Вторя Дунаеву, Андрей Кураев посвящает Воландову монологу объемистую главу своего труда, в каковой главе достается и Воланду, и «бездомным образованцам» (так отец Андрей называет «русских интеллигентов без православия», надо думать, русских евреев), и почему-то покойной Елене Блаватской, ни сном ни духом не причастной к роману «Мастер и Маргарита», а под конец даже и Левию Матвею.
При этом оба — и М. Дунаев, и А. Кураев — делают вид, что подхватывают якобы начатый Булгаковым богословский спор и одерживают в этом споре победу.
А у Булгакова нет богословской полемики. Он вообще очень далек от вопросов богословия в этот последний год своей жизни.
«Не хочешь ли ты ободрать весь земной шар...» — это активный выпад против большевистского фанатизма, против назойливых и наступательных коммунистических лозунгов, которые обещали всем — всем народам, непременно всему земному шару — светлое будущее и светлое счастье и во имя этого мифического счастья множили реальные страдания.
Монолог Воланда направлен против фанатизма, которым, увы, чаще всего заканчиваются самые светлые идеи, упорно превращающиеся в идеологию. И читатели моего поколения, младшие современники Булгакова, отлично слышали этот посыл.
Но вот время повернулось, и монолог Воланда загадочным образом оскорбляет уже наших неофитов, и возникает странный вопрос: не косят ли эти милые критики нулевых в новую версию фанатизма? И это их стремление вычитать в произведении искусства то, чего там нет... Как мучили нас всех, и Булгакова в том числе, все эти цензоры, редакторы и прочие облеченные правами начальники, вычитывавшие между строк то, чего между строк не было, но зато, ссылаясь на то, чего не было, сбрасывавшие книги из планов издательств, рассыпавшие набор других книг, тащившие писателя в кутузку, если он был жив, или, если уже умер, пинавшие ногами его имя... Не у них ли учатся новоявленные идеологи?

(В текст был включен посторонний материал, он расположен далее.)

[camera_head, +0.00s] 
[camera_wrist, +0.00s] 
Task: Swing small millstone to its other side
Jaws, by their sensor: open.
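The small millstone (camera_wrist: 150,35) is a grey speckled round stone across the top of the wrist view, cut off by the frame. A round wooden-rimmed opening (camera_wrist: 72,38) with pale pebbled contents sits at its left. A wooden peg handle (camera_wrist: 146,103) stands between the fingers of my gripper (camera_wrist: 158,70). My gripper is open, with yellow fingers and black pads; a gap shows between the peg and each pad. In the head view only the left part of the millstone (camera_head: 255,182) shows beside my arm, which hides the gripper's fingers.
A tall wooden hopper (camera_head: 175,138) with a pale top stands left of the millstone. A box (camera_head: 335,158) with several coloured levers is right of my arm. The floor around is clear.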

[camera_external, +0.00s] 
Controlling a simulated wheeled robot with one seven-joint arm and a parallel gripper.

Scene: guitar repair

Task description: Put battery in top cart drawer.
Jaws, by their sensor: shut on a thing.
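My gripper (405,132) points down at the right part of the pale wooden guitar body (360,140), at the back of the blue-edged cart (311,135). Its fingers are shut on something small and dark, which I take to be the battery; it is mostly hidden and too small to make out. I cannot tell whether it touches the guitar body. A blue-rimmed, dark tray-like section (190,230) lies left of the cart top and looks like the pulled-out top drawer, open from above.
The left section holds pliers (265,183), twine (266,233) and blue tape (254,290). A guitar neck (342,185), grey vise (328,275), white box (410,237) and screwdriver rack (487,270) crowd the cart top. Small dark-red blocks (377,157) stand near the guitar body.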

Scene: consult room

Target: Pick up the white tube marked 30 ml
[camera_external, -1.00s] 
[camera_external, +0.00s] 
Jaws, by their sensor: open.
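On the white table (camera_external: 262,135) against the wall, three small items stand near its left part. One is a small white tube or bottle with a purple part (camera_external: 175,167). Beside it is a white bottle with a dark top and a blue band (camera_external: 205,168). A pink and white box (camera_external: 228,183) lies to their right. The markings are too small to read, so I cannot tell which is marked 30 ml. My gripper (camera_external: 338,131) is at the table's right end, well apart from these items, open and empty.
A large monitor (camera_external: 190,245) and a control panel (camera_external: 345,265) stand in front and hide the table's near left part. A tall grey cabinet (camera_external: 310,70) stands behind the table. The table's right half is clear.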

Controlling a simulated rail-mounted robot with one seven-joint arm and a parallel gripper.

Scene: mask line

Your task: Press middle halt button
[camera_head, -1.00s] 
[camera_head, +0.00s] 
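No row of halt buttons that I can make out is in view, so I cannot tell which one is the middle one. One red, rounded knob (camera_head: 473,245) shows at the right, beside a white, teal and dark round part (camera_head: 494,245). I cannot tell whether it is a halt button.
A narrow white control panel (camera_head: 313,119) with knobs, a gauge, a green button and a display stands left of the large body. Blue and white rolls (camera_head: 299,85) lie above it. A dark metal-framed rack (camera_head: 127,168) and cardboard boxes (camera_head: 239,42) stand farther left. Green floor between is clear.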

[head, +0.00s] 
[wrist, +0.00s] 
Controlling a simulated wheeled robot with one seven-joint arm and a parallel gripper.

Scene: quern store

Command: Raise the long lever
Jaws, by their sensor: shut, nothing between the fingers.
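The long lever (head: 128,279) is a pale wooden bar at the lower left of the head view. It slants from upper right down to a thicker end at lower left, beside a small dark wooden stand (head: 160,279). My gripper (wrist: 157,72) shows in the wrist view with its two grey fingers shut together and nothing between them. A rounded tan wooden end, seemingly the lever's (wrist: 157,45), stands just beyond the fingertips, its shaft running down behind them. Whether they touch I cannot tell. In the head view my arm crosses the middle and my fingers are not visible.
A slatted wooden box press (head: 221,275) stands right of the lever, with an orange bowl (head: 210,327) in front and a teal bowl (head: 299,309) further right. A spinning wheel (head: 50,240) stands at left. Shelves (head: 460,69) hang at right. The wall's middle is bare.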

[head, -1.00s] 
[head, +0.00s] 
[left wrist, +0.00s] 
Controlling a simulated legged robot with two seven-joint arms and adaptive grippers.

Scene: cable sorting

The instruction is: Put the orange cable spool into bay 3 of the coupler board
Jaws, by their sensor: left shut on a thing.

Не выдумывайте, господа булгаковеды. У Булгакова мощная фантазия, но и холодный самоконтроль большого художника и невидимый нам жесткий расчет опытного мастерового, хорошо знающего, что он строит. У Булгакова свой взгляд на мир. Взгляд христианский? Безусловно. Церковно-православный? Нет, пожалуй. А какой? Не знаю. Должно быть, свой собственный.